• Exercise objective: Scan the records for the string "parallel"; copy each line where it occurs.

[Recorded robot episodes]

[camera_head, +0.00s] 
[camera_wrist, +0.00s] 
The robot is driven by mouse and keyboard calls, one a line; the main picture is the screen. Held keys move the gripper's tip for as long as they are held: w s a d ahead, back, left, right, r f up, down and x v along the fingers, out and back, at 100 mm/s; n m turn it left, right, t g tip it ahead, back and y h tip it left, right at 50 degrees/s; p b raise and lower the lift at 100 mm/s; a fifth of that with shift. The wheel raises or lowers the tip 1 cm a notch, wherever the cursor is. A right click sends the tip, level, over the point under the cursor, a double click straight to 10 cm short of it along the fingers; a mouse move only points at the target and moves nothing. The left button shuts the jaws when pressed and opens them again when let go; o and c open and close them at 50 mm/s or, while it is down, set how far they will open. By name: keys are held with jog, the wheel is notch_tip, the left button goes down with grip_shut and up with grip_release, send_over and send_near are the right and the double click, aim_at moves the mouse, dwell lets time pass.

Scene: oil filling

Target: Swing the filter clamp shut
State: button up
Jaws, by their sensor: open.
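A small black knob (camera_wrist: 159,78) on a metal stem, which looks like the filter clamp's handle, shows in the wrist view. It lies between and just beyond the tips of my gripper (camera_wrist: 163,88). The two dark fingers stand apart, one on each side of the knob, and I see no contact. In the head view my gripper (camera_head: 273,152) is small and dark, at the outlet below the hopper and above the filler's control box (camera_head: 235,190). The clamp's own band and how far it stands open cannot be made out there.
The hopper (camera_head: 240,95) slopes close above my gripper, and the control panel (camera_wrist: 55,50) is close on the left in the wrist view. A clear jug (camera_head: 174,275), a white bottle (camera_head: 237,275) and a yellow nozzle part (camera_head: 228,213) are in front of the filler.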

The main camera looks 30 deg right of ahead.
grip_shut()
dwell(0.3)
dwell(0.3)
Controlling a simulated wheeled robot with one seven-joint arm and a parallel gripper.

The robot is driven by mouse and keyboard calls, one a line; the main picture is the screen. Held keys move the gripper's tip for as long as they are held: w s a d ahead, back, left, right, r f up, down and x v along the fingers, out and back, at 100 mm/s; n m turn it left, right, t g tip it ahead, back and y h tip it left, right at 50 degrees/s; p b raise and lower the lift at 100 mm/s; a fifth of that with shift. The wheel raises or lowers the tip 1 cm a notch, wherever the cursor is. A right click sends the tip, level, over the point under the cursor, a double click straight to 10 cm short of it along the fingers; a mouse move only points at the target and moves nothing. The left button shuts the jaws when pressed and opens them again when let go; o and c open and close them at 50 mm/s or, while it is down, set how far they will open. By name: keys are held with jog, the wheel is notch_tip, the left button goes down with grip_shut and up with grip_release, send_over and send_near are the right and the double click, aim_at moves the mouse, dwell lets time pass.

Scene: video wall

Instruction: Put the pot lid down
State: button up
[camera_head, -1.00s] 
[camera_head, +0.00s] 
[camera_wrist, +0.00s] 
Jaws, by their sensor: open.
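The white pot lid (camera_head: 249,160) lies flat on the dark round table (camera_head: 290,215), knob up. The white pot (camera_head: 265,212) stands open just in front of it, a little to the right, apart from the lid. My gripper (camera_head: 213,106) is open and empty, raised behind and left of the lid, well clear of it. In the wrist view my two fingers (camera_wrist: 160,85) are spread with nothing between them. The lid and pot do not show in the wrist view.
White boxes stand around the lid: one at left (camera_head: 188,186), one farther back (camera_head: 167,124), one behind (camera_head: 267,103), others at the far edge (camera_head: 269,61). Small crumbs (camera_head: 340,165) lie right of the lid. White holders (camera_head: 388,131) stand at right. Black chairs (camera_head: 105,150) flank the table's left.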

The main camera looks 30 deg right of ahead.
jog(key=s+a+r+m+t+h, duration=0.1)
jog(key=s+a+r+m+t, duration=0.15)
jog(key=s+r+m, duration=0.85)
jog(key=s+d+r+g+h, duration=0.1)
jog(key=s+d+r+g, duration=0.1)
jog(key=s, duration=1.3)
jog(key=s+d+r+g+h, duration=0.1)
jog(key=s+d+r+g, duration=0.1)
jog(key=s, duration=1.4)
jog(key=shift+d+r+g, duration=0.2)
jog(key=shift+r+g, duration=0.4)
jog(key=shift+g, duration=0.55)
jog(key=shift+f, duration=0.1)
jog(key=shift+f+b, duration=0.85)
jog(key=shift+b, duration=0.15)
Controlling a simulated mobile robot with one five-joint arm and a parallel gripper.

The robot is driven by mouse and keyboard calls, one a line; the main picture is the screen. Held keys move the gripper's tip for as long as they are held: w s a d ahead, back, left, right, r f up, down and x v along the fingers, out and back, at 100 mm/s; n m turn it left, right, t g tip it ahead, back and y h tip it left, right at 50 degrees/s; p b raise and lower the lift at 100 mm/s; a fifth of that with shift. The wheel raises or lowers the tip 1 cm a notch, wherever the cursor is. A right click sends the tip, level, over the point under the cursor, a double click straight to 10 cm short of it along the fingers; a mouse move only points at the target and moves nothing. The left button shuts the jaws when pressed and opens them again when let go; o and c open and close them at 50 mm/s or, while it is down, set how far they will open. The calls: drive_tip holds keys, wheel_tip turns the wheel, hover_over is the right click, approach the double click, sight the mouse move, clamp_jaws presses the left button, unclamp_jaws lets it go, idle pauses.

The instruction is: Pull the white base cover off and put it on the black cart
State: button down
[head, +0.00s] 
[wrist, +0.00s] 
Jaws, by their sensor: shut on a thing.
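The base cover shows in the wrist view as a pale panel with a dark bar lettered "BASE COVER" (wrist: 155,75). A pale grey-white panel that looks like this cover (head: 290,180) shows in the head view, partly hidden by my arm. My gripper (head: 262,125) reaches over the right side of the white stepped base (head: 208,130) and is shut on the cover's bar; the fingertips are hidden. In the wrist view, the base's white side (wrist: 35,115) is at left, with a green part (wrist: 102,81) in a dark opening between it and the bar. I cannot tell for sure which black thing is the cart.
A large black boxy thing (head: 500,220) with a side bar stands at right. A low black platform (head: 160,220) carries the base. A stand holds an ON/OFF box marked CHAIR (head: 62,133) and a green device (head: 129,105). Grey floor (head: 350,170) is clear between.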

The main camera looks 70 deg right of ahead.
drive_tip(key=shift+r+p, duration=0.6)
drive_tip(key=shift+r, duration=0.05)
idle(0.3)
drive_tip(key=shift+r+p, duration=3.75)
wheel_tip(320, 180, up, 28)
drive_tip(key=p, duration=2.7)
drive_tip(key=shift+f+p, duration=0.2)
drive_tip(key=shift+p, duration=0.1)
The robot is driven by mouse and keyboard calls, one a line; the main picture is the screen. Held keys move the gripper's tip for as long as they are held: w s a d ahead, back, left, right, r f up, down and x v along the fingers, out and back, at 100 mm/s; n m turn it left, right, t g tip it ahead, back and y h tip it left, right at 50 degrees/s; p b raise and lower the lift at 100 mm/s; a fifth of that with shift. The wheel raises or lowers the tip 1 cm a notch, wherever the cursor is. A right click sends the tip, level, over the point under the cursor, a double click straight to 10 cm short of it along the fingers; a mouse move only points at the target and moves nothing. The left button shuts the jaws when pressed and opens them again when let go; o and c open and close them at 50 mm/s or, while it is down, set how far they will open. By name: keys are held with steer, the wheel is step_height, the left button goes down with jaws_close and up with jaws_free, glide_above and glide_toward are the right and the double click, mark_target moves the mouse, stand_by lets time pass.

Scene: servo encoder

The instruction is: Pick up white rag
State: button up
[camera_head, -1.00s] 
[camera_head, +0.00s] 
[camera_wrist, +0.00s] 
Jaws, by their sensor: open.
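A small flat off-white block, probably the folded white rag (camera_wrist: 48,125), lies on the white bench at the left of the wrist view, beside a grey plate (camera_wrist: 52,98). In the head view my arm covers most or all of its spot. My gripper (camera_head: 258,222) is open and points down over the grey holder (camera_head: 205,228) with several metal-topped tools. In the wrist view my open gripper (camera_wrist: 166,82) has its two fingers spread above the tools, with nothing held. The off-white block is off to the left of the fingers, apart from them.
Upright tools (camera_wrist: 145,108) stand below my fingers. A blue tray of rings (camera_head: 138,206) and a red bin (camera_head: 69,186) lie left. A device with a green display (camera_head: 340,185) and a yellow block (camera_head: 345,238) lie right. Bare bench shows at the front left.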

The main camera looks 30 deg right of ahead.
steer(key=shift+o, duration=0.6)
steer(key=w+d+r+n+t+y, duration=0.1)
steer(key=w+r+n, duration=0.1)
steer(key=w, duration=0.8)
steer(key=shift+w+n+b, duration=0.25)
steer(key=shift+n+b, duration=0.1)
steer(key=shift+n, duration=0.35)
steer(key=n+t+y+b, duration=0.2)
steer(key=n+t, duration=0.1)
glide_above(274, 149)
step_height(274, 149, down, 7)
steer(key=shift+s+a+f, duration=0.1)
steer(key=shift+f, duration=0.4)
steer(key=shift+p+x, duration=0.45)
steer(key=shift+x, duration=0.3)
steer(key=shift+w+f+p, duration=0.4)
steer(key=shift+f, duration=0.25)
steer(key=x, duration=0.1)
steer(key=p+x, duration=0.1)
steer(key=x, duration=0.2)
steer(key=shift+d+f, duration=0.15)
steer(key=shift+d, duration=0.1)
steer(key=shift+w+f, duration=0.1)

• Exercise result:
Controlling a simulated wheeled robot with one seven-joint arm and a parallel gripper.
Controlling a simulated mobile robot with one five-joint arm and a parallel gripper.

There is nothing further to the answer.